The years since the Industrial Revolution have seen more than a hundred-fold increase in the rate of CO2 released into the atmosphere.  The world’s oceans have absorbed nearly 30 percent of that CO2, resulting in a decline in oceanic pH.  Scientists believe that this process, termed ocean acidification, will inevitably affect life in the oceans.  Some organisms are more sensitive than others to lower pH, particularly those building a hard shell or skeleton.

In the last 200 years, the pH of the open ocean has dropped from 8.2 to 8.1 pH units, a seemingly small trend.  But because the pH scale is logarithmic, a 0.1 change in pH represents approximately a 30 percent increase in the number of hydrogen ions that are available.  That’s a massive alteration to the chemistry of the ocean, Kline said.

The study evolved out of a review of previous systems that have manipulated conditions in the field. 
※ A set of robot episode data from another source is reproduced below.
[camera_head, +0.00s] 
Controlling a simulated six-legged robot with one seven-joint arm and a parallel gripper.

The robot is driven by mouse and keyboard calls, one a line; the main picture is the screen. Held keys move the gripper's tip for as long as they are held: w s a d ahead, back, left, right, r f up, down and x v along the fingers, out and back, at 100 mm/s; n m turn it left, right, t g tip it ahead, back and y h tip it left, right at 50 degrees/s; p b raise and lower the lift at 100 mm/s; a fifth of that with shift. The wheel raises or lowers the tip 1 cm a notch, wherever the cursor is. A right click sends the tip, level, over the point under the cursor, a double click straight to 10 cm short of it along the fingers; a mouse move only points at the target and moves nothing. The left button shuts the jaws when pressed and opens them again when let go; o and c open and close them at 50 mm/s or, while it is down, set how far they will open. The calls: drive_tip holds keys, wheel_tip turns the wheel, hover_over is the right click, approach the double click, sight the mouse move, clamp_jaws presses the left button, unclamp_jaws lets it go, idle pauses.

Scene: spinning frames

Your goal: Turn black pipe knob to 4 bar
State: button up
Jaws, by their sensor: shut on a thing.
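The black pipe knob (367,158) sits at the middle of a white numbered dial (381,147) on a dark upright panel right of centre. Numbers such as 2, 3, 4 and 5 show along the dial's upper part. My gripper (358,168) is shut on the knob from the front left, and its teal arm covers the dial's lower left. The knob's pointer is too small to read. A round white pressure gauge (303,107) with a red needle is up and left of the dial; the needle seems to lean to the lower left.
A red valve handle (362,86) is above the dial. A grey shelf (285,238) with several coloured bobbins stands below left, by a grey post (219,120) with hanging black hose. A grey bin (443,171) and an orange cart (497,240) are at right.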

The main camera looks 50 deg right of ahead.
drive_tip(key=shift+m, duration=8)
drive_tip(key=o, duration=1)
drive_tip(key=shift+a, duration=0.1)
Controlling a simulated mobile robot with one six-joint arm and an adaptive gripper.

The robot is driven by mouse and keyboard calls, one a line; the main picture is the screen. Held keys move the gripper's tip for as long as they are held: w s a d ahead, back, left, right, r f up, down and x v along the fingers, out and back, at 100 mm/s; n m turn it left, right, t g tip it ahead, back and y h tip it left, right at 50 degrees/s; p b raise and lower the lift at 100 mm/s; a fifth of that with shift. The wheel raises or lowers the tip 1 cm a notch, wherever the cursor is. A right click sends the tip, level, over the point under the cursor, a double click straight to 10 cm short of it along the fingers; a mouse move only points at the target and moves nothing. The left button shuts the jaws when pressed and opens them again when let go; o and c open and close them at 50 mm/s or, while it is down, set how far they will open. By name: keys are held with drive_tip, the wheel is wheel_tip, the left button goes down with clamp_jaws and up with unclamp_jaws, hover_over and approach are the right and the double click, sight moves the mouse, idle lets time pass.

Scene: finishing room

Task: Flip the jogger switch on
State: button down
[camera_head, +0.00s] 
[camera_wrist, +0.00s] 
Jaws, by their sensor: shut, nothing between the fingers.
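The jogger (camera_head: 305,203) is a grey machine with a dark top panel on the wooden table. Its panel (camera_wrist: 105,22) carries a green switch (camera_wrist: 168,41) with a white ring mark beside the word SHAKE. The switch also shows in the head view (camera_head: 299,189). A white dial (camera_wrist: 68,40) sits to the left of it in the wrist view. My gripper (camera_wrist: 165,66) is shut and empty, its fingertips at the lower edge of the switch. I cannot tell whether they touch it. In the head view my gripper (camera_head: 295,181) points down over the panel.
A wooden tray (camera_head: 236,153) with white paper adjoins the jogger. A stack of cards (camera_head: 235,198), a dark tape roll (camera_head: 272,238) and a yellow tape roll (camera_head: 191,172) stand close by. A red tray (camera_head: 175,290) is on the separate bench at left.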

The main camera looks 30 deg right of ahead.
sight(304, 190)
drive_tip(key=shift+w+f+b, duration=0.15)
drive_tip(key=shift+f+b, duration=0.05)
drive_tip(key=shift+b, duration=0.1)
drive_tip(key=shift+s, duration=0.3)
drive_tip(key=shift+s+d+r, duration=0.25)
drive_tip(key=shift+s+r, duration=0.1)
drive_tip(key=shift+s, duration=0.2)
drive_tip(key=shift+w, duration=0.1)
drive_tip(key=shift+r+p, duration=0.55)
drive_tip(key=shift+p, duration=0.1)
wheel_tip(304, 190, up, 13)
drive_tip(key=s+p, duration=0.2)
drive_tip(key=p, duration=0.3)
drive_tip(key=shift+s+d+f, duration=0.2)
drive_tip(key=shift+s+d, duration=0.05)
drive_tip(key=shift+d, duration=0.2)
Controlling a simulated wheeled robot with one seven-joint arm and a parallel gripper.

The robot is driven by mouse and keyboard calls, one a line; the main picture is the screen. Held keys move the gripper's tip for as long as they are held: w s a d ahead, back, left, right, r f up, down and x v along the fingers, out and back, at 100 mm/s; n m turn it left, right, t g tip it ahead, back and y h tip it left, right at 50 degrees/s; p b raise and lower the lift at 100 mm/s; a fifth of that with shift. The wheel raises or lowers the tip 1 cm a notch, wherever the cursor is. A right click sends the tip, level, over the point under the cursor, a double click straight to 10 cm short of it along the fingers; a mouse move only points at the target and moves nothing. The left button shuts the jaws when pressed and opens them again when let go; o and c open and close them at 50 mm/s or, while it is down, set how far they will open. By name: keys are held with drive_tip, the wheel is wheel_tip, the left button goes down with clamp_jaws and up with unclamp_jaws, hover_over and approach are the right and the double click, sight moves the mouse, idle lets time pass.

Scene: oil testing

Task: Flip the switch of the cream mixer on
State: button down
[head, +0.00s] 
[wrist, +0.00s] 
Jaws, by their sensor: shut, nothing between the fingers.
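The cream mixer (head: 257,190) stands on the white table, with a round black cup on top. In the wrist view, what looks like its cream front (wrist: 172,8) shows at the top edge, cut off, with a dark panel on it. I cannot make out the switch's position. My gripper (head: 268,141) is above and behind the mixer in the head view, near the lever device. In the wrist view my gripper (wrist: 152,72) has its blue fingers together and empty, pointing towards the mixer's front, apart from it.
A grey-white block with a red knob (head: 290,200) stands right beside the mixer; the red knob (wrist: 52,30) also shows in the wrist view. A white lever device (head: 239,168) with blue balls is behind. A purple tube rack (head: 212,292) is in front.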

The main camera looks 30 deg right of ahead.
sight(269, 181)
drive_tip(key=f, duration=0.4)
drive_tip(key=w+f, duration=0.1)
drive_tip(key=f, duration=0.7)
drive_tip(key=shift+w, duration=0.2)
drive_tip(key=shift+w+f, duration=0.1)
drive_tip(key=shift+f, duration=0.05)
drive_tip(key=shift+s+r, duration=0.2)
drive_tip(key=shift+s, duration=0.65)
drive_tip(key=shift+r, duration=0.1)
The Free Atmospheric CO2 Enrichment (FACE) studies have been implemented in plant ecosystems all over the world for the last 20 years.  In earlier studies, scientists installed rings of CO2-emitting devices in terrestrial forests around the globe, which release CO2 into sections of the forest at levels that simulate projected CO2 emissions for the future.  The changes created by these CO2 emissions are then observed, and plant responses to elevated CO2 can be investigated without disturbing plant interactions with light, water or animal life.

Peter Brewer of the Monterey Bay Aquarium Research Institute engineered the FACE system to do the same experiments in the ocean, up to depths of several thousand meters off the coast of Monterey, Calif.  Kline and Brewer worked together to design a similar system that would be effective in shallow marine environments, as well as work around the challenging conditions that occur on coral reefs.

The paper describes a five-day study, the first experiment using the new system, which found that the CP-FOCE was able to maintain the predicted chemistry of the seawater, as well as monitor and replicate the daily fluctuations in pH levels that occur naturally on the coral reef.

According to Kline, the results from long-term CP-FOCE experiments will help scientists understand the effects of ocean acidification on the coral reef ecosystem level for the first time, including the corals, fish, algae, other invertebrates and their interactions.